Chan doesn’t know how much longer he can keep the doors open. When his mother opened the store in 1962, rent was $900 a month. Three years ago, it was $1,400.
In August 2018, it more than quadrupled to $5,750 a month.
“I really don’t know what to do, my next lease, I don’t know how much they’re going to bring it up,” said Chan.
For decades, this has been a popular stop in Chinatown for locals, school children and tourists.
“It’s exciting to see, and this woman who makes thousands a day and provides us with a treat and a part of her heritage,” said Pat Wilson-O’Leary who is visiting from Michigan. “I would hate to see it gone.”
Today, 49-year-old Chan and his mother are the only two full-time workers, assisted by a few part time workers. The city’s $15 an hour minimum wage and the rising price of ingredients are squeezing the Golden Gate Fortune Cookie’s bottom line.
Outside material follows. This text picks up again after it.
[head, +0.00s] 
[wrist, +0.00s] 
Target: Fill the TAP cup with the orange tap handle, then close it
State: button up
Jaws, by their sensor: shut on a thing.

“I feel disappointed because we’re losing our community soon, it will,” said Chan. “Right now, I’m also serving the public, serving the people, people can see it, that counts, that motivate people to come here.”
Moving locations isn’t an option because the old machinery is built into the space.
Chan says factory-made cookies just aren’t the same. His are made from his mother’s secret recipe that only she knows.
“We’ll see, we’ll see,” said Chan when asked whether he thinks he’ll survive another year.
Golden Gate Fortune Cookies was designated as a legacy business in 2016. He says the program hasn’t eased his financial burdens.